Emit the exact text of every line from the line with "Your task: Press" to the line with "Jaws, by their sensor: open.", both ends included. No other output is expected.

ITEMS:

******************************

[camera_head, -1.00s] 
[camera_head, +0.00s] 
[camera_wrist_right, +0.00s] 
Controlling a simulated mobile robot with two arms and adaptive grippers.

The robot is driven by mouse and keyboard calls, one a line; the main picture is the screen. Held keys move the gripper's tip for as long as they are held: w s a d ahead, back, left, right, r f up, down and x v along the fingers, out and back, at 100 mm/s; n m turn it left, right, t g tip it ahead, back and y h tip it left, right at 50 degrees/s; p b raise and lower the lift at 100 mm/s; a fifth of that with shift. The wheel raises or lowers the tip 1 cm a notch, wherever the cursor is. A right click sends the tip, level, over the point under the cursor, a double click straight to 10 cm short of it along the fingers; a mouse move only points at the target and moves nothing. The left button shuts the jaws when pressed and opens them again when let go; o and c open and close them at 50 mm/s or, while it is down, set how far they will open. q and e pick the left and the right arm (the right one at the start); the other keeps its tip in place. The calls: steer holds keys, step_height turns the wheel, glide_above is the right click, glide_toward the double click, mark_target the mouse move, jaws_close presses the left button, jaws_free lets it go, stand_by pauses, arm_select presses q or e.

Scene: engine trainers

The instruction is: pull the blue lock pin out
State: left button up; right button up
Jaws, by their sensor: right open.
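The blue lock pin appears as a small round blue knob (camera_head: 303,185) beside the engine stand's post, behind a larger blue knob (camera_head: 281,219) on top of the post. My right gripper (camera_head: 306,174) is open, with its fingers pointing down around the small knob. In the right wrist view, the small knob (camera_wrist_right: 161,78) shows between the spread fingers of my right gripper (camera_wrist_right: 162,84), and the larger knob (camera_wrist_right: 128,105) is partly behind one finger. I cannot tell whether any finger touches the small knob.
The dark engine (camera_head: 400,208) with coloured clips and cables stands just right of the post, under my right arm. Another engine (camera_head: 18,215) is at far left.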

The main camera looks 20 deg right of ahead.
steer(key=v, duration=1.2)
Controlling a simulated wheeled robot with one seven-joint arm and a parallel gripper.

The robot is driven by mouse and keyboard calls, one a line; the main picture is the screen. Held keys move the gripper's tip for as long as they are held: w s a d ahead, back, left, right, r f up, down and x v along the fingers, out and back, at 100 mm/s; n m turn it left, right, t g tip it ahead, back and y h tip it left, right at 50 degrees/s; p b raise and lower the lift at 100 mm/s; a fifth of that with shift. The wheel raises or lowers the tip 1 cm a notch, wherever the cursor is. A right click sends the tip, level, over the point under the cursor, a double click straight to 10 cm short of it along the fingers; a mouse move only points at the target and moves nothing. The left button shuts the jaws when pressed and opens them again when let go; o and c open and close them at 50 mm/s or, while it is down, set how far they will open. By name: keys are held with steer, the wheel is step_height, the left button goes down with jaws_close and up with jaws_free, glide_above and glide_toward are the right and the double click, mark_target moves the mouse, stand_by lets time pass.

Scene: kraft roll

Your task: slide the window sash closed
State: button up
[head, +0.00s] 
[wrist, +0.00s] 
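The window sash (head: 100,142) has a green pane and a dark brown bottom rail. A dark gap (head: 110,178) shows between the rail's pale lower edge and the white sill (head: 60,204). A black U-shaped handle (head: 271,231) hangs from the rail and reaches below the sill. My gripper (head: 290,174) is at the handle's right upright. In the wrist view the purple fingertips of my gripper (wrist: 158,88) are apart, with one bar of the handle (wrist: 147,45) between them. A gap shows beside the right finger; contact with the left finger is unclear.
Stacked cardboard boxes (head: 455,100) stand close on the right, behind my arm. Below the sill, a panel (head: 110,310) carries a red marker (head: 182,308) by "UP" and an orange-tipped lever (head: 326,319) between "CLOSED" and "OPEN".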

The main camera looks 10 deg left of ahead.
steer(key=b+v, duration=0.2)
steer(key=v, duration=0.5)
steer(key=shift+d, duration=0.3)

******************************

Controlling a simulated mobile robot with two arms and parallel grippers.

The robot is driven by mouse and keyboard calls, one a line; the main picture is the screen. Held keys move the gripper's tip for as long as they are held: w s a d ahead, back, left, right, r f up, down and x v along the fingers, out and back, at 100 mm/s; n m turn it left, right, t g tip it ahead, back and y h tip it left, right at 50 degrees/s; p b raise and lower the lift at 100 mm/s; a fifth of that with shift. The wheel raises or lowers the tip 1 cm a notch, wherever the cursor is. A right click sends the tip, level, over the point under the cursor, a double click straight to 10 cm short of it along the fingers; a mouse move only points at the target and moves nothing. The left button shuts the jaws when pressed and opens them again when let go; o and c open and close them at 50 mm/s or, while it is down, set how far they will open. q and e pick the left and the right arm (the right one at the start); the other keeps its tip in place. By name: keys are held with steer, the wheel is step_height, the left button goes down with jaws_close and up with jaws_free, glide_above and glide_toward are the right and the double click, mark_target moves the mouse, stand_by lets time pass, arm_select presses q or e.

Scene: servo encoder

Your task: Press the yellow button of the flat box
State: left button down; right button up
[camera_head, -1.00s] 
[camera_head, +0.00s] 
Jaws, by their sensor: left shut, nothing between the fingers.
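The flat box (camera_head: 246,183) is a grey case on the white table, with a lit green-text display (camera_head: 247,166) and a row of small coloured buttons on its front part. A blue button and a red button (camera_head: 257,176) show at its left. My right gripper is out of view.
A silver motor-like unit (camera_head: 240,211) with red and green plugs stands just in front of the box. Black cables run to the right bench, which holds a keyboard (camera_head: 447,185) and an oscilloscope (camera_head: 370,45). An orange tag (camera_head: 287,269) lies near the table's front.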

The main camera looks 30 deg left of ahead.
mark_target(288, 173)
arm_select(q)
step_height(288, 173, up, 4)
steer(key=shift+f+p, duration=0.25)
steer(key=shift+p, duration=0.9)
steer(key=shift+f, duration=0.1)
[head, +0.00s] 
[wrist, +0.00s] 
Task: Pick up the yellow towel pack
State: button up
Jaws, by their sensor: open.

******************************

REPLY TO THE TASK:
Your task: Press the yellow button of the flat box
State: left button down; right button up
[camera_head, -1.00s] 
[camera_head, +0.00s] 
Jaws, by their sensor: left shut, nothing between the fingers.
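The flat box (camera_head: 246,183) is a grey case on the white table, with a lit green-text display (camera_head: 247,166) and a row of small coloured buttons on its front part. A blue button and a red button (camera_head: 257,176) show at its left. My right gripper is out of view.
A silver motor-like unit (camera_head: 240,211) with red and green plugs stands just in front of the box. Black cables run to the right bench, which holds a keyboard (camera_head: 447,185) and an oscilloscope (camera_head: 370,45). An orange tag (camera_head: 287,269) lies near the table's front.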

The main camera looks 30 deg left of ahead.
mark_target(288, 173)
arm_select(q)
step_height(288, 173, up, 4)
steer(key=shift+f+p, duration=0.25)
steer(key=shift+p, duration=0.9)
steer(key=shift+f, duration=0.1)
[head, +0.00s] 
[wrist, +0.00s] 
Task: Pick up the yellow towel pack
State: button up
Jaws, by their sensor: open.

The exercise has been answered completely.